BEGIN DATA
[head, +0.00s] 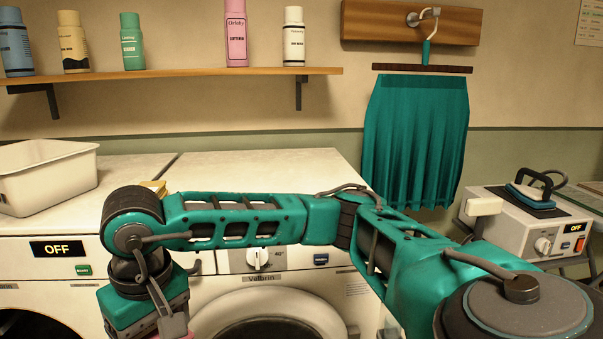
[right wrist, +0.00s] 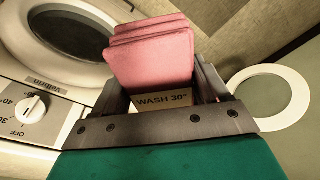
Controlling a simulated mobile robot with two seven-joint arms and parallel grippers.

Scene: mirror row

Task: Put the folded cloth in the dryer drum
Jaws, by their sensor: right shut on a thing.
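The folded cloth (right wrist: 152,55) is pink, in several stacked layers. A pale tag reading "WASH 30°" (right wrist: 163,100) shows at its near end. My right gripper (right wrist: 155,88) is shut on the cloth. In the head view this gripper (head: 172,326) hangs at the bottom left, where only a sliver of pink shows. The middle machine (head: 310,292) has a round door, seen also in the right wrist view (right wrist: 75,30). The left machine (head: 25,283) shows "OFF" and a dark round front, mostly cut off. I cannot tell which is the dryer. My left gripper is out of view.
A white round ring, perhaps an open door (right wrist: 235,85), stands right of the cloth in the wrist view. A white basin (head: 45,180) sits on the left machine. A shelf (head: 180,78) holds bottles. A teal skirt (head: 415,140) hangs behind. An ironing unit (head: 525,228) is at right.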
END DATA
_YOUR TASK_
Leave the pictures out and copy the rest of the data exactly.

_WRITTEN REPLY_
[head, +0.00s] 
[right wrist, +0.00s] 
Controlling a simulated mobile robot with two seven-joint arms and parallel grippers.

Scene: mirror row

Task: Put the folded cloth in the dryer drum
Jaws, by their sensor: right shut on a thing.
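The folded cloth (right wrist: 152,55) is pink, in several stacked layers. A pale tag reading "WASH 30°" (right wrist: 163,100) shows at its near end. My right gripper (right wrist: 155,88) is shut on the cloth. In the head view this gripper (head: 172,326) hangs at the bottom left, where only a sliver of pink shows. The middle machine (head: 310,292) has a round door, seen also in the right wrist view (right wrist: 75,30). The left machine (head: 25,283) shows "OFF" and a dark round front, mostly cut off. I cannot tell which is the dryer. My left gripper is out of view.
A white round ring, perhaps an open door (right wrist: 235,85), stands right of the cloth in the wrist view. A white basin (head: 45,180) sits on the left machine. A shelf (head: 180,78) holds bottles. A teal skirt (head: 415,140) hangs behind. An ironing unit (head: 525,228) is at right.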

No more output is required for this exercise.